## Task requirements
Copy the lines below as they are; omit the images they contain.

===== Data excerpt =====

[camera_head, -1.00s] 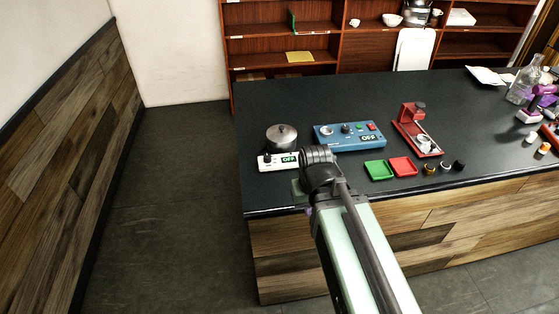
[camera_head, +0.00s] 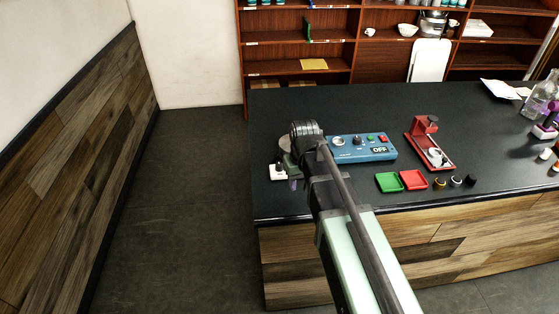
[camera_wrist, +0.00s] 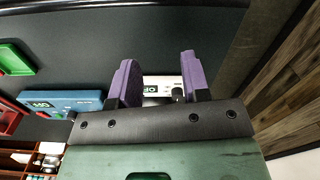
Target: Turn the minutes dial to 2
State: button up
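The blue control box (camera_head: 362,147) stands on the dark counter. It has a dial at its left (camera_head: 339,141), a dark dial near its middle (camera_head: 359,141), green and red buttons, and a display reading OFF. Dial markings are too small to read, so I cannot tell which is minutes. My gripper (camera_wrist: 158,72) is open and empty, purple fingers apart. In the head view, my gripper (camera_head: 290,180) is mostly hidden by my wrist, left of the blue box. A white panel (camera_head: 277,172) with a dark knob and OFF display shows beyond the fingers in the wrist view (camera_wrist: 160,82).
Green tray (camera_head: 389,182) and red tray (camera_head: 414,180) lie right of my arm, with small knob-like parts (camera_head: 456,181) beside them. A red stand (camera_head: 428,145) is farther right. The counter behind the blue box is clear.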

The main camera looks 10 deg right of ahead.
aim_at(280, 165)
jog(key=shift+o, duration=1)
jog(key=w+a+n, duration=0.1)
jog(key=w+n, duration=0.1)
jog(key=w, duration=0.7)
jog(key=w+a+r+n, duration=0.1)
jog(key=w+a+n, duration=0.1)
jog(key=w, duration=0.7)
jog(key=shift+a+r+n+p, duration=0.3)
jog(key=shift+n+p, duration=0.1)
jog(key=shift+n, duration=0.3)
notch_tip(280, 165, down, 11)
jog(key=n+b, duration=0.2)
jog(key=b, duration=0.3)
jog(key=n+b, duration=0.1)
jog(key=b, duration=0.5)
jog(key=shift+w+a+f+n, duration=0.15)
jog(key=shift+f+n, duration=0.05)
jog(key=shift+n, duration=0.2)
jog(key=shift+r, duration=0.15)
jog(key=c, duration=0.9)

=====

## Response to this exercise
[camera_head, -1.00s] 
[camera_head, +0.00s] 
[camera_wrist, +0.00s] 
Target: Turn the minutes dial to 2
State: button up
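The blue control box (camera_head: 362,147) stands on the dark counter. It has a dial at its left (camera_head: 339,141), a dark dial near its middle (camera_head: 359,141), green and red buttons, and a display reading OFF. Dial markings are too small to read, so I cannot tell which is minutes. My gripper (camera_wrist: 158,72) is open and empty, purple fingers apart. In the head view, my gripper (camera_head: 290,180) is mostly hidden by my wrist, left of the blue box. A white panel (camera_head: 277,172) with a dark knob and OFF display shows beyond the fingers in the wrist view (camera_wrist: 160,82).
Green tray (camera_head: 389,182) and red tray (camera_head: 414,180) lie right of my arm, with small knob-like parts (camera_head: 456,181) beside them. A red stand (camera_head: 428,145) is farther right. The counter behind the blue box is clear.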

The main camera looks 10 deg right of ahead.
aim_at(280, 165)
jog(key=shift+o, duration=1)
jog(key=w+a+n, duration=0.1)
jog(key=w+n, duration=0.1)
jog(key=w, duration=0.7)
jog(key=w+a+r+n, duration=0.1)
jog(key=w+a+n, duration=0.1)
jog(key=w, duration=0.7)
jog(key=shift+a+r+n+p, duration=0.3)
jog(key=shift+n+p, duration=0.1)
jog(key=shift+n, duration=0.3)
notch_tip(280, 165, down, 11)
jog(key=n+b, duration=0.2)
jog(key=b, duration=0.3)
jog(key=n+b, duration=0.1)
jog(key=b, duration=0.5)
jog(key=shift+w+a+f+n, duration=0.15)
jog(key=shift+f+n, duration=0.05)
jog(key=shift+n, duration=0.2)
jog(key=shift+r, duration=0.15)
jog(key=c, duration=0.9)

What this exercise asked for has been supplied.